Towards the end of last month, we posted an article on the copper market in which we reported that the International Copper Study Group (ICSG) was for the first time assessing the size and implications of changes in China’s bonded warehouse stocks – previously all but invisible to the wider market, and consequently distorting analysts’ view of true consumption figures.
The ICSG’s latest figures for November are detailed in a Reuters article this week and take some sifting, as they give both actual and seasonally adjusted estimates, but the summary position is the ICSG believes the latest calculation suggests in the first 11 months of 2013, the global refined copper balance (adjusted for Chinese bonded stock changes) showed a deficit of 674,000 tons compared to a deficit of just 40,000 tons a year earlier.
Chinese bonded stocks declined by 299,000 tons in the first 11 months of last year compared to an increase of 536,000 tons in the same period of 2012.
The problem for those trying to judge true consumption is that these bonded stocks in China are more a function of financial activities than industrial demand.
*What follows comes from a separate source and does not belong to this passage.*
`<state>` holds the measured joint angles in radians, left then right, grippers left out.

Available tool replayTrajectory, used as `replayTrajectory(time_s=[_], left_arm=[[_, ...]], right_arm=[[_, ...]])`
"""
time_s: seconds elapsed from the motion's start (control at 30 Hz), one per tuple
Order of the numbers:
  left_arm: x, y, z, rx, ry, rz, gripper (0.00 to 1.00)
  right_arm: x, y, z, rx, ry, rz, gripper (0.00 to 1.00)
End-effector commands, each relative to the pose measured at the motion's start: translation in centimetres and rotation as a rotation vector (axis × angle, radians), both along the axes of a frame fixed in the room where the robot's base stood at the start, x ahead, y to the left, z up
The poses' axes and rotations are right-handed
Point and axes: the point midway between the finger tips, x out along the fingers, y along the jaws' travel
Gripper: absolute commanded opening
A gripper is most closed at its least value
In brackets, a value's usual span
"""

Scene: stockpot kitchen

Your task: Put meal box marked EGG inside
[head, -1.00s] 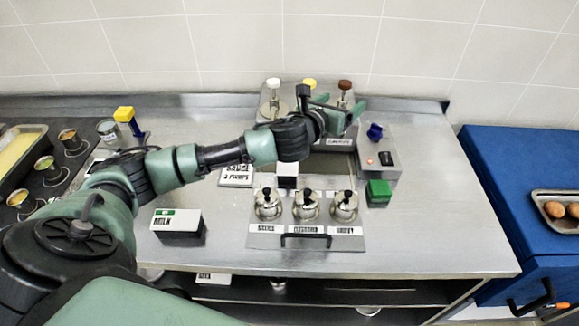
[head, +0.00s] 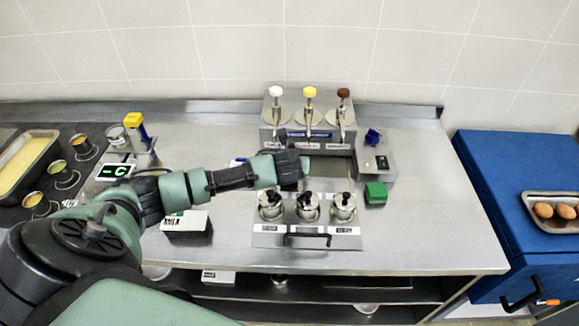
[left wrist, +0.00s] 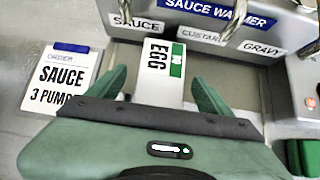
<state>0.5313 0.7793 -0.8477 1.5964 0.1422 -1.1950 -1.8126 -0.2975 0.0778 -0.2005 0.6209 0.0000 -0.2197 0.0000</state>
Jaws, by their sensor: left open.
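The white meal box marked EGG (left wrist: 160,72), with a green label patch, shows in the left wrist view in front of the sauce warmer. In the head view my arm hides it. My left gripper (left wrist: 157,78) is open, with one finger on each side of the box. I cannot tell whether the fingers touch it. In the head view the left gripper (head: 303,164) is in front of the sauce warmer (head: 300,135). My right gripper is not in view.
A steel unit with several lidded pots (head: 306,206) stands at the front. A green block (head: 376,193) and a control box (head: 377,163) are right. Another white carton (head: 187,222) is front left. An order card (left wrist: 62,78) lies left of the EGG box.

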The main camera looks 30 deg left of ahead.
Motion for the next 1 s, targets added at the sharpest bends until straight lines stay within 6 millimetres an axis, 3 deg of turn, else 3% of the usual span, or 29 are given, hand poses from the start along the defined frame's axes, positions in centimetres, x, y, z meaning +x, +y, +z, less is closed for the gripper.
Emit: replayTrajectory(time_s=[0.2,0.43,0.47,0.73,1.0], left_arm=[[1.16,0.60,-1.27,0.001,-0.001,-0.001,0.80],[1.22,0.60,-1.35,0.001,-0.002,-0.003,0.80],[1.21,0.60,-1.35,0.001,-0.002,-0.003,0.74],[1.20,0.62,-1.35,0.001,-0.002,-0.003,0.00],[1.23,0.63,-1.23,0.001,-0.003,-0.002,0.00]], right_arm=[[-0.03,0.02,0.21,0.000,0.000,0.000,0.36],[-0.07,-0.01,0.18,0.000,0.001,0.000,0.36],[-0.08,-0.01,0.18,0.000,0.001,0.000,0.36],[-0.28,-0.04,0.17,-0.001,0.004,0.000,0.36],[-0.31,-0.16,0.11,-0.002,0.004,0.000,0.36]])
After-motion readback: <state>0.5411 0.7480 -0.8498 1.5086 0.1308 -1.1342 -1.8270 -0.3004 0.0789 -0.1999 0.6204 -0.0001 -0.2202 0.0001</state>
As Reuters points out, a core driver has been the use of imported copper as collateral for raising loans. So, strong Chinese import figures that had been taken as evidence of strong industrial consumption and a bullish signal are now being looked at with a more jaundiced eye.
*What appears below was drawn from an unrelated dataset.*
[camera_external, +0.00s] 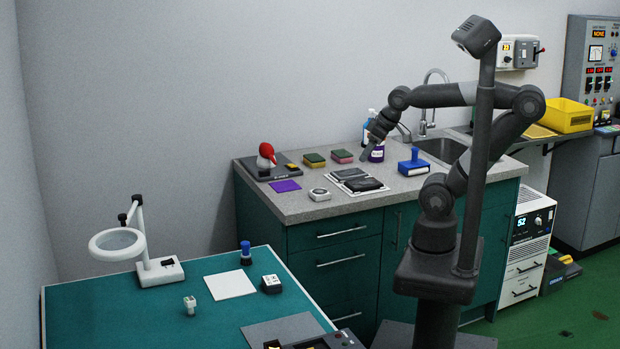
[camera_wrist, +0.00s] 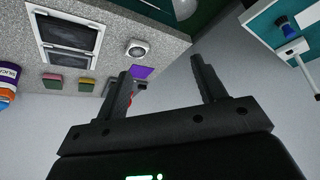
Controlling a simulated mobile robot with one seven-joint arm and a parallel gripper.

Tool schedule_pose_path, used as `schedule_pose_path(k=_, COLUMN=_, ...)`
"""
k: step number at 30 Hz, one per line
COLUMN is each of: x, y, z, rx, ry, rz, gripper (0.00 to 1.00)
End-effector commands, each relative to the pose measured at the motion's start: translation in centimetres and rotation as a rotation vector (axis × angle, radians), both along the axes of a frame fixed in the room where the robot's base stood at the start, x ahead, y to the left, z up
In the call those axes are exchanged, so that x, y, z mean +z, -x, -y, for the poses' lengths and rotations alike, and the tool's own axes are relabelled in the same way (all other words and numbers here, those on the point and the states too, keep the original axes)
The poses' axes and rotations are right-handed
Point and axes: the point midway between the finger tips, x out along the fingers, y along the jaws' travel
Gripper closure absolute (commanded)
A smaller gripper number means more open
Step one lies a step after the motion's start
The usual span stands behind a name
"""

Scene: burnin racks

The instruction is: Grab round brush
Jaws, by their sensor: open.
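A small round brush-like piece (camera_external: 246,252) with a blue top and a dark lower part stands upright on the teal table in the external view. A small blue-and-dark thing at the upper right of the wrist view (camera_wrist: 284,24) looks like the same piece. A larger blue block with an upright handle (camera_external: 413,162) sits on the counter near the sink. My gripper (camera_external: 366,156) is above the counter, well away from the teal table. In the wrist view its two fingers (camera_wrist: 160,68) are spread apart with nothing held between them.
The counter holds a black tray (camera_external: 363,184), sponges (camera_external: 315,160), a purple cloth (camera_external: 285,186), a red-topped item (camera_external: 267,152) and a purple-labelled bottle (camera_external: 377,151).

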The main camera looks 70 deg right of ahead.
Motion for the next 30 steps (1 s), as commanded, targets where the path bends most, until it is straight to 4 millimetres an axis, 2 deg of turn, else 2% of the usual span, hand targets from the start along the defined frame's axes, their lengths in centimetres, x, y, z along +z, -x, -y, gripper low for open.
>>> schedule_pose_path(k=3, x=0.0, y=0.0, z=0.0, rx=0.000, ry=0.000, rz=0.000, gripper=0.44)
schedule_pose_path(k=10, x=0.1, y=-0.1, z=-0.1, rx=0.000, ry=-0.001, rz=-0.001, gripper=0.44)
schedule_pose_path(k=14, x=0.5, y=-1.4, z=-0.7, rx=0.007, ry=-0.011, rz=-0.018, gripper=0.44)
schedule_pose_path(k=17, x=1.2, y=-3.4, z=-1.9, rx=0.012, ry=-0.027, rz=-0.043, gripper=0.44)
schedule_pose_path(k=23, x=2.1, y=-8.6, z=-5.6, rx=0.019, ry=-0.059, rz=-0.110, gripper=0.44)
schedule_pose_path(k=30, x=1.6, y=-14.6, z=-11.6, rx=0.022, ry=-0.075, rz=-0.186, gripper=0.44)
Stock build can quickly turn to stock liquidation if circumstances require, and as such, heralds greater volatility rather than rising prices. As Reuters reports, China’s imports of refined copper came in at 379,000 tons last month, the second-highest monthly total after December 2011.
In addition, imports of copper concentrates fell just short of the previous month’s record of 1.040 million tons, while those of anode were a fresh record at 80,000 tons. Certainly New Year’s celebrations, both Western and Chinese, have played a part in distorting the figures; a fairer picture will emerge with February’s numbers, but this graphic illustrates how strong apparent demand has been:
The outcome has been a steady buildup of Chinese copper stocks.
Those registered with the Shanghai Futures Exchange (SHFE) jumped by 13,770 tons last week and at a current 194,111 tons are the highest they’ve been since Q2 2013, according to Reuters. The less visible mountain of metal sitting in Shanghai’s bonded warehouse zone has also reportedly been rebuilding, while analysts at Barclays Capital suggest a 75,000-ton increase to around 600,000 tons over the month of January.
Meanwhile, exchange-traded stocks are being cancelled at a record rate, with LME copper warrants in New Orleans accounting for 99.2% of the total 163,425 tons of copper in US LME warehouses, and with 55,100 tons of that material sitting in the cancelled warrant category, the market is clearly tightening even as analysts would have us believe it is supposedly moving to surplus globally.
What This Means for Metal Buyers
In the medium term, the copper market will probably will be in surplus, but in the short term the nearby tightness for prompt delivery is likely to get worse.
Someone somewhere is making a lot of money out of this.